In quel punto faceva un nodo.
Con quella rudimentale misura avrebbe ripetuto l’operazione al mercato per individuare l’animale più idoneo da accoppiare al suo.
Dovendo lavorare appaiati era bene che fossero della medesima altezza.
Quando si acquistava un animale : manzo, mucca o un paio di buoi l’acquirente entro otto giorni aveva il diritto di restituirlo qualora si fosse rivelato difettoso.
Bastava che zoppicasse o manifestasse l’abitudine di tirare cornate a chi si avvicinava per poter essere restituito, in quanto pericoloso. In pratica già a quei tempi c’era quello che attualmente viene chiamato “ Diritto di recessione”.
Chi era intenzionato a rivendere il bestiame in un altro mercato della provincia si serviva di un accompagnatore che a piedi, dietro modesto compenso, si offriva ad accompagnare il bestiame nel paese voluto dal commerciante.
Questi accompagnatori, chiamati “ i paron” , per accorciare le distanze non seguivano le strade principali ma attraversavano le nostre montagne su sentieri o strade spesso accidentate e sassose per decine e decine di km.
Ho conosciuto anch’io uno di questi personaggi.

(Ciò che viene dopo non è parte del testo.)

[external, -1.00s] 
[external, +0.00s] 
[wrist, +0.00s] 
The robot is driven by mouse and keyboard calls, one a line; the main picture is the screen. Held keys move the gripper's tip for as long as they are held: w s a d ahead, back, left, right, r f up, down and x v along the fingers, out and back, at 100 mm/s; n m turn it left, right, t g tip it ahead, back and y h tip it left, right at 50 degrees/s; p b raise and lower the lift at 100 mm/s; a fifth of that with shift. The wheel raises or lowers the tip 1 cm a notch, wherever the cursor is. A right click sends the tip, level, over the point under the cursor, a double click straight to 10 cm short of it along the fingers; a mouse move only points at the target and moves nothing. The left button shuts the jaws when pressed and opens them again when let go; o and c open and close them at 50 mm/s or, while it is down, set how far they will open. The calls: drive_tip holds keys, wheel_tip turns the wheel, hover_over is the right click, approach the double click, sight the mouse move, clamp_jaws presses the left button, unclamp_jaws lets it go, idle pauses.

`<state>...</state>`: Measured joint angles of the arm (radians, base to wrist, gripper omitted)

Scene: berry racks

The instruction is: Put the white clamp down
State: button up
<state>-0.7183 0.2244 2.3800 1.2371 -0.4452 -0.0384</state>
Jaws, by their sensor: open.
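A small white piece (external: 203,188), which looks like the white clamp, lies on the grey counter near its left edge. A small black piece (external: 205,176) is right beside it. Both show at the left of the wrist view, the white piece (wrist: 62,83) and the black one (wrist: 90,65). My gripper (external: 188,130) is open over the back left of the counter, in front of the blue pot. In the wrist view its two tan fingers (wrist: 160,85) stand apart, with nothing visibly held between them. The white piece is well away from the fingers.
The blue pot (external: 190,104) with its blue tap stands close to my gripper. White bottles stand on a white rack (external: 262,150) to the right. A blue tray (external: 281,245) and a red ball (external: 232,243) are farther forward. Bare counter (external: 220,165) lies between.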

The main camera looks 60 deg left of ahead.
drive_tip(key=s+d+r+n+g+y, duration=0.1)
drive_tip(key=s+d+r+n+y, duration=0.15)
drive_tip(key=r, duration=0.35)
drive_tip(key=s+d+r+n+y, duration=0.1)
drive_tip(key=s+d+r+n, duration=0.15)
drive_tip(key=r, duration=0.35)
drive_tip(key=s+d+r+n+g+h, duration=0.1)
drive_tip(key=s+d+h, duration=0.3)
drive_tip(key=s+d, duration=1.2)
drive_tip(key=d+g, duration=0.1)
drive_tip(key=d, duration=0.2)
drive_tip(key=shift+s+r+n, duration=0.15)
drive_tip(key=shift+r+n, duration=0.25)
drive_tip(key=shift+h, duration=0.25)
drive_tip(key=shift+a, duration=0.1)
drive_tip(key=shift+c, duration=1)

Per il continuo andirivieni da un paese all’altro col bestiame, da anziano si muoveva in modo sciancato dondolandosi sulle gambe.

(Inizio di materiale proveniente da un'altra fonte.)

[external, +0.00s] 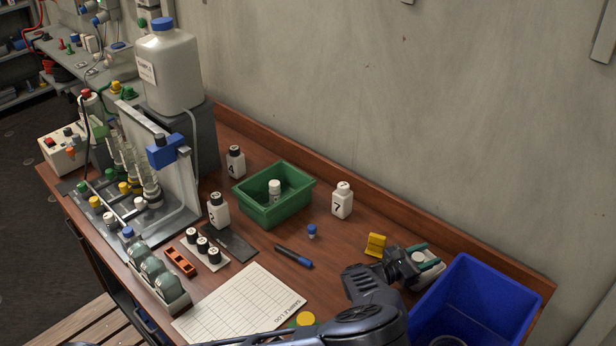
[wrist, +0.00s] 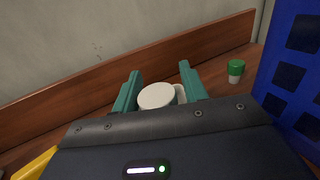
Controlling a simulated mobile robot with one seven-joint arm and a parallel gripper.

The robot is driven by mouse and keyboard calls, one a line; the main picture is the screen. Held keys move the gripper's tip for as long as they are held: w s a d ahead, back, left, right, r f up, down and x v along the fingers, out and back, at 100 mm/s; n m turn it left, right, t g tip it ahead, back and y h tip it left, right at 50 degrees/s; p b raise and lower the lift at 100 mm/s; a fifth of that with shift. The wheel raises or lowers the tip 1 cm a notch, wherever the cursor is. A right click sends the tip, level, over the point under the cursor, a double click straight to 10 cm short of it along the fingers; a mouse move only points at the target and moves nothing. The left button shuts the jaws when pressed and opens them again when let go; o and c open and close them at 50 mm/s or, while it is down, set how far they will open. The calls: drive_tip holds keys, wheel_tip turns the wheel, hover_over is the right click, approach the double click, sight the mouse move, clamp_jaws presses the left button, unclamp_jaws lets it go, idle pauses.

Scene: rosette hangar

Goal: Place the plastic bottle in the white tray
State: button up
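My gripper (wrist: 160,84) has teal fingers and points down at the right of the bench. In the wrist view a round white top (wrist: 157,96), which looks like a bottle cap, lies between the fingers. It is close to the left finger, and a pale edge shows between it and the right finger. I cannot tell whether the fingers press on it. In the external view my gripper (external: 424,256) is over a low whitish object (external: 429,273), which may be the white tray; my gripper partly covers it. The bottle's body is hidden.
A blue crate (external: 486,276) stands close right of my gripper, a yellow holder (external: 375,245) left. A green-capped vial (wrist: 236,70) stands near the crate. A green bin (external: 250,210) holds a white-capped bottle (external: 274,188). Bottle 7 (external: 342,203) stands nearby. The wall is behind.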

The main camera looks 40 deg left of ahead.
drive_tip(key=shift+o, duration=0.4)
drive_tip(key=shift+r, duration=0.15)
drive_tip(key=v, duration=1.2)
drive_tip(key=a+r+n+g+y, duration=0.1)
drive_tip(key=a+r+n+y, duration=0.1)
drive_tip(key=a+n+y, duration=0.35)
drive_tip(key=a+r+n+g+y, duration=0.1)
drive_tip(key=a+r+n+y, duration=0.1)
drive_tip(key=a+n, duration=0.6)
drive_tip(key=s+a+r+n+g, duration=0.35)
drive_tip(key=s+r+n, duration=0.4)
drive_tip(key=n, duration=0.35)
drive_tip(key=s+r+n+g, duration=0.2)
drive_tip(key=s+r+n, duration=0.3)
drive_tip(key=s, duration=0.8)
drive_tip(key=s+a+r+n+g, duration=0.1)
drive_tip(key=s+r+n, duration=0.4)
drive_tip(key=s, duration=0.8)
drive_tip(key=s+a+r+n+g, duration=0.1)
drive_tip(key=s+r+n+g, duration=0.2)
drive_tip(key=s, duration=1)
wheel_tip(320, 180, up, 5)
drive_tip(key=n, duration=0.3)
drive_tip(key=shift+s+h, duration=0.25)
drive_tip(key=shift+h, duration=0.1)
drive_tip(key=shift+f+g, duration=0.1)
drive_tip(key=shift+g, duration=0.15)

La legna si portava a Bettola con carri tirati dai buoi.
Mio padre raccontava che una notte mentre tornava a casa da Bettola dove aveva accompagnato un carico di legna, seduto sulla parte laterale del carro con le gambe a penzoloni fu colpito dalla stanchezza e dal sonno.

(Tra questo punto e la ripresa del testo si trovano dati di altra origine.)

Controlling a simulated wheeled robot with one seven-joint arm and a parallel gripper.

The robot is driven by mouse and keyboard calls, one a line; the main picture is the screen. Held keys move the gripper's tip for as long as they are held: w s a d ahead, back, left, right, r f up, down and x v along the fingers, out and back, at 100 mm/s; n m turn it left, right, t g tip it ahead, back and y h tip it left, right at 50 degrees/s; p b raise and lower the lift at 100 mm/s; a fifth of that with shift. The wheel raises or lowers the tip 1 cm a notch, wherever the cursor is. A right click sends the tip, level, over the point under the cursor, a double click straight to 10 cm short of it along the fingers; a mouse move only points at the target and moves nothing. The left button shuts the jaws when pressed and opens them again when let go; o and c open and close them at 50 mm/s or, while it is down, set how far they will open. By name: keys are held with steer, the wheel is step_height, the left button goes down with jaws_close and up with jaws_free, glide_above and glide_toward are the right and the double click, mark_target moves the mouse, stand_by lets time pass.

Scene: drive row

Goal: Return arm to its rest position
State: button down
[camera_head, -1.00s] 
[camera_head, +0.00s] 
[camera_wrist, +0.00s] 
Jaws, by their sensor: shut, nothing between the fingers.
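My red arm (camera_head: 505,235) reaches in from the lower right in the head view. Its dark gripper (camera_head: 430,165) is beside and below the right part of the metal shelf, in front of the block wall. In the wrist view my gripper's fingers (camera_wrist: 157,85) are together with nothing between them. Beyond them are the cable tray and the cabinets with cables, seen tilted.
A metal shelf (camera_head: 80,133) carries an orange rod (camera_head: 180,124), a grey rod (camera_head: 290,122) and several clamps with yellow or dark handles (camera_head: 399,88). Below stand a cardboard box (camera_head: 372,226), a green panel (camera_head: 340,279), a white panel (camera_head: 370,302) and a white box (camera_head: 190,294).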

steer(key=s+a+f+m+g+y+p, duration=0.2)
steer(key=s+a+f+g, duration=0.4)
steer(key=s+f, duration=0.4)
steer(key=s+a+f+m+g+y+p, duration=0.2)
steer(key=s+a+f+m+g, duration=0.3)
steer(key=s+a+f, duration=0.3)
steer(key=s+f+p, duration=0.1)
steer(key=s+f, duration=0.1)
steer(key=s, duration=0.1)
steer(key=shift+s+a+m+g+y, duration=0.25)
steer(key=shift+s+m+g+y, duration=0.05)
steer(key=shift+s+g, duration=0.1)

Giunto nei pressi della pineta cadde e una delle ruote posteriori gli passò addosso.
Fortunatamente non riportò gravi conseguenze.
Si rimise sul carro e si avviò di nuovo verso casa.
La pineta che sovrasta il paese venne piantata dopo che una frana, staccatasi a sud dei Buzzetti, aveva raggiunto la piazza.
Sempre con i buoi, si portava a Bettola il grano o la melica da macinare.
Al mugnaio non si dava un compenso in danaro ma una percentuale della farina ottenuta dalla macina.
Il quantitativo spettante al mugnaio si chiamava “muldüra”.
Cioè compenso per la molitura.
Le donne portavano al mercato polli, tacchini o altri animali da cortile avvolti in un grande fazzoletto a quadri bianchi e blu, con gli angoli annodati a due a due.
Era “ al fasulton dla spesa “. Il fazzolettone della spesa.
Perchè venduti i volatili serviva appunto per la spesa.
Sostituiva in pratica l’attuale borsa di plastica.
Le uova, qualche formaggio o ricotta invece erano messi in ceste di vimini.
Col ricavato acquistavano le poche cose essenziali per la cucina: il sale, i fiammiferi e l’olio.
Questo si metteva in una bottiglietta di vetro dentro la cesta, con il collo legato da uno spago al suo manico.

C’era anche chi acquistava qualche pezza di stoffa, “ i scampul “ per ricavarne grembiuli o altri indumenti.
A quei tempi c’erano sarti ambulanti che dotati di una piccola macchina da cucire portatile si recavano presso le famiglie e confezionavano sul posto gli indumenti sia da lavoro che per la
“ festa”.
Vorrei ricordare a proposito che a Biana risiedevano alcuni fratelli e sorelle che gestivano una piccola sartoria.
Mi ha riferito uno dei fratelli, morto ultranovantenne, che mentre le sorelle lavoravano presso la loro abitazione lui stava fuori casa anche alcune settimane.
Naturalmente la famiglia che aveva richiesto il servizio del sarto forniva oltre al compenso anche vitto ed alloggio.
Chi aveva figlie, poco alla volta, al mercato acquistava capi di biancheria, per preparar loro il corredo , “ la parèda”.

Il mercato per i giovani era anche un’occasione per fare incontri di carattere sentimentale che poi sfociavano in belle e numerose famiglie.
Si andava al mercato anche per sentire qualche nuova notizia sulla guerra o di politica.
La radio e la televisione non c’erano, i giornali non erano molto diffusi e le notizie si sapevano dal prete, da qualche militare tornato in licenza o al mercato.
Al mercato si prendevano anche contatti per partire come mondariso o come taglialegna nell‘oltre Po.